Pattern p = Pattern.compile("<b>Renewal Date:</b>(.+?)</td>");
Matcher m = p.matcher(returnedHTMLPage);

if (m.find()) // find the next match (and "generate the groups")
    System.out.println(m.group(1)); // prints whatever the .+? expression matched.

There are other useful methods in the Matcher class, such as m.matches(). Have a look at Matcher.

fospathi
  • 537
  • 1
  • 6
  • 7
aioobe
  • 413,195
  • 112
  • 811
  • 826
  • To get a partial match, you need to use `find()` rather than `matches()`. I've edited aioobe's answer to fix this. – Jan Goyvaerts May 04 '10 at 09:32
  • @aiobe, thank you once again. Find() did the trick. Sorry for the newbie questions, have done lots of self taught JavaScript and am now trying to transition to JAVA. – bebeTech May 04 '10 at 11:35
4

On matches vs find

The problem is that you used matches when you should've used find. From the API:

  • The matches method attempts to match the entire input sequence against the pattern.
  • The find method scans the input sequence looking for the next subsequence that matches the pattern.

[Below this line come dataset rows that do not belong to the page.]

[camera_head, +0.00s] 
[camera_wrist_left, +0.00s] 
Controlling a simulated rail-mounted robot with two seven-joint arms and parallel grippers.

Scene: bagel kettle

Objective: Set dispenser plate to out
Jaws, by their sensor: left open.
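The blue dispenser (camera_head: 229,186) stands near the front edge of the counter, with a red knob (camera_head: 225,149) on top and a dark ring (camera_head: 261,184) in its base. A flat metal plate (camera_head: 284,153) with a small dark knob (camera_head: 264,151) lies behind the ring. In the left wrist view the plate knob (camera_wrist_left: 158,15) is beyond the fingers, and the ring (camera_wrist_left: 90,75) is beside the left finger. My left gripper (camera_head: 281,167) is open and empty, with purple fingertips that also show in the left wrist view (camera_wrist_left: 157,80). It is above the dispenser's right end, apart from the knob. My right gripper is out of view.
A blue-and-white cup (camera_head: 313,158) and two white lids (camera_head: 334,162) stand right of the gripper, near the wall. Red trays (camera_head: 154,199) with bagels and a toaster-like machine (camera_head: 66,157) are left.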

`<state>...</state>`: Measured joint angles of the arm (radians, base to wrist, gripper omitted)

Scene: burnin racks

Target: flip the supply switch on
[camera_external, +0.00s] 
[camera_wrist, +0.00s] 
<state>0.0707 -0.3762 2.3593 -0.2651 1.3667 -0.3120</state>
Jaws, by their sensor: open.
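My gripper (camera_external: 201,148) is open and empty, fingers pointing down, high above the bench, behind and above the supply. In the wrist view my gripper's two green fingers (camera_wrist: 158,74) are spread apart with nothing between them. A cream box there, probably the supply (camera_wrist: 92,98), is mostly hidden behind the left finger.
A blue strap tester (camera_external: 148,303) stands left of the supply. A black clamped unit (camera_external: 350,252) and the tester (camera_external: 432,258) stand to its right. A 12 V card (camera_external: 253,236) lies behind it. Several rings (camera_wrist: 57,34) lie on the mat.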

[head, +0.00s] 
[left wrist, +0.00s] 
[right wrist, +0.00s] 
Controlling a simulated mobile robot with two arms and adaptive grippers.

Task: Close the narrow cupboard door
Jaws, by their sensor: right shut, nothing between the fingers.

Note that String.matches(String regex) also looks for a full match of the entire string. Unfortunately String does not provide a partial regex match, but you can always s.matches(".*pattern.*") instead.


On reluctant quantifier

Java understands (.+?) perfectly.

Here's a demonstration: you're given a string s that consists of a string t repeating at least twice. Find t.

System.out.println("hahahaha".replaceAll("^(.+)\\1+$", "($1)"));
// prints "(haha)" -- greedy takes longest possible

System.out.println("hahahaha".replaceAll("^(.+?)\\1+$", "($1)"));
// prints "(ha)" -- reluctant takes shortest possible

On escaping metacharacters

It should also be said that you have injected \ into your regex ("\\" as Java string literal) unnecessarily.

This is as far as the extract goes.